9,1 Befhil mich e f g als Jren willigen diener.

 

2 Datum Berlin am tag Johanis euangelistes Anno etc xxxv.

 

3 E f G

williger vnd gantz gehorsamer diener

Johan Carion

9,1 Ich empfehle mich Eurer fürstlichen Gnade als willigen Diener.

2 Gegeben zu Berlin am Tag des Evangelisten Johannes <27. Dezember> 1535

3 Eurer fürstlichen Gnade

williger und ganz gehorsamer Diener

Johann Carion

Nachtrag auf dem linken Rand des ersten Blattes:

10,1 Jch besorg, Jch muß sie e f g mit einem eignen boten schicken. 2 Man mag so vil darauff wenden. 3 Jch hab sie heut Dato von Nürnberg bekommen, 4 e f g solln die in iij wochen bekomen.

10,1 Ich fürchte, ich muss sie Eurer fürstlichen Gnade mit einem eigenen Boten schicken. 2 Man kann sich darum bemühen. 3 Ich habe sie heutigen Datums von Nürnberg bekommen, 4 Eure fürstliche Gnade soll sie in drei Wochen bekommen.

Auf einem – anscheinend beigelegten - Zettel über dem rechten unteren Ende steht:

11,1 Die Compaß seyhen noch nicht fertig.

11,1 Die Kompasse sind noch nicht fertig.

Buchstaben- und zeilengerechte Transkription (Lesung: Reinhard Hirth)

      1.      Durchleuchtigster Houchgeborner Furst Gnedigste[r] her mein

      2.      Arm willig vnd vnuordrosßenn dienst seyhenn zu

      3.      allnn Zeytenn .e.f.g. zuuoran bereydt.   Gnedigster

      4.      herr. Jch weiß genntzlichs nichtz newes e f g zuschreib[e]n

      5.      Dann allein das Jch mich einer emporu[n]g mit d[er] Zeyt

      6.      Jm landt zu würtenberg forchte, wie mir denn

      7.      Meine freundt Mehrmals geschrib[en] dan[n] es weicht

      8.      vil ansehenlichs volks vom adel vnd burgernn

      9.      Auß dem landt, Vnd seyhen vil Zwinglische

     10.     vnd widertauffer allenthalb[en] Jm landt, got welle

     11.     sein gnad verleyh[en] das nicht ein pluotbad darauff werd

     12.     Doctor Schnepff vnd doctor plärer p[re]dig[en] hefftig

     13.     wider sie.

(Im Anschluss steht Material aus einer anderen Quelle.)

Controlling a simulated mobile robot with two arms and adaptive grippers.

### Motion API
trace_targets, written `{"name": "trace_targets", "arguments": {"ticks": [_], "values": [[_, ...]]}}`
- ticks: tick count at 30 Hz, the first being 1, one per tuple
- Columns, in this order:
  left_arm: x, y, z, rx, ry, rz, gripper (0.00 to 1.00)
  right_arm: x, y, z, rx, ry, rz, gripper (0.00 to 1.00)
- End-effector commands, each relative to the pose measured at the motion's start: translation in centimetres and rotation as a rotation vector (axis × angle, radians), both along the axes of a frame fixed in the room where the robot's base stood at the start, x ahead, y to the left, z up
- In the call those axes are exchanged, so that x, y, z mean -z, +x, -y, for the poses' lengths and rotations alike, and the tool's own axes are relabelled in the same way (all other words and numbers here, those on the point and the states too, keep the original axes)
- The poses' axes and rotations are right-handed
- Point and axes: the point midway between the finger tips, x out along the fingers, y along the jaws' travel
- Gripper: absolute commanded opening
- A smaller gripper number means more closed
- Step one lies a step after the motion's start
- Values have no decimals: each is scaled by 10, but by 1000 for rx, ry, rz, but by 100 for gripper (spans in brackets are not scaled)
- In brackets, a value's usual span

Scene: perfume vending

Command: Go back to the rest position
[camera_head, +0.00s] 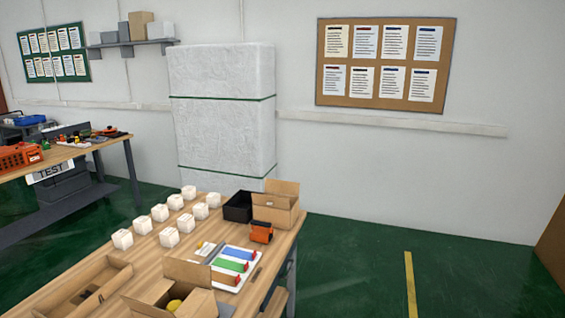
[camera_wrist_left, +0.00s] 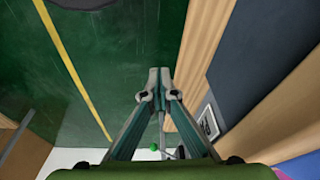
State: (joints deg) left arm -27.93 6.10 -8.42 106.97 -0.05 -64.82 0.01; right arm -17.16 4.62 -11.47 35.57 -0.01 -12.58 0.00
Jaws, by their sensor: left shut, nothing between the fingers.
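My left gripper (camera_wrist_left: 159,75) shows in the left wrist view. Its two fingers are shut together at the tips with nothing between them. It points over the green floor (camera_wrist_left: 110,50), beside a wooden edge (camera_wrist_left: 205,45) on the right. No gripper shows in the head view, and my right gripper is in neither view.
In the head view a wooden table (camera_head: 150,255) carries several white boxes (camera_head: 122,239), a black bin (camera_head: 238,207), open cardboard boxes (camera_head: 276,205) and an orange object (camera_head: 261,231). A second workbench (camera_head: 95,150) stands at the left. Green floor right of the table is clear, with a yellow line (camera_head: 410,280).

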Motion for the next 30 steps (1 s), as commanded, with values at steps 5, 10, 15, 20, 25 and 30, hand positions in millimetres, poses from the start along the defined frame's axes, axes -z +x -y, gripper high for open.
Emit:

Aber es hilfft nicht, wie wol es

     14.     gelarter menne[r] Zwen seyh[en]. Es hat vor acht tag[en]

     15.     M[a]g[iste]r philip melancton mir geschrib[en] vnd meine[n]

     16.     Rat gebeten. wie Jchs vor gut ansehe, Ob ich Jm

     17.     rathe (.dhweil d[er] hertzog Jm geschrib[en].) Ehr soll sich

     18.     j Jar od[er] ij hinauß <am Rande: "wend[en]"> vnd die vniuersitet zu tibing[en]

     19.     restituiernn. so lang bis sie Jn ein schwanck khom[m]

     20.     Als dan[n] wolle Ehr Jm wider erlauben. genn witte[n]b[er]g

     21.     zu Ziehenn. etc Aber m[a]g[iste]r philipp[us] hat kein lust

     22.     darzu. So will Jme auch der Churfurst von sachßen

     23.     nicht erleubenn.. ytz aber vor iiij tag[en] ongefar

     24.     Jst ehr hinauß zum Lantg[ra]ff[en] gen <Zapsch korrigiert zu:> Zapffenburg gezog[en]

     25.     wurt ongefar vor pureficationis Marie wid[er] khomen

     26.     Auß holstein hab[e]n wyr nicht andere Zeytung

     27.     Dan wie die sach vertrag[en] seyhe: vnd lig[en] vil Knecht

     28.     Vnd buchßennmeist[er] vnd des gesindes Jn lübeck

     29.     Jst die sag ma[n] woll Jn Nur halb[en] sold gebenn.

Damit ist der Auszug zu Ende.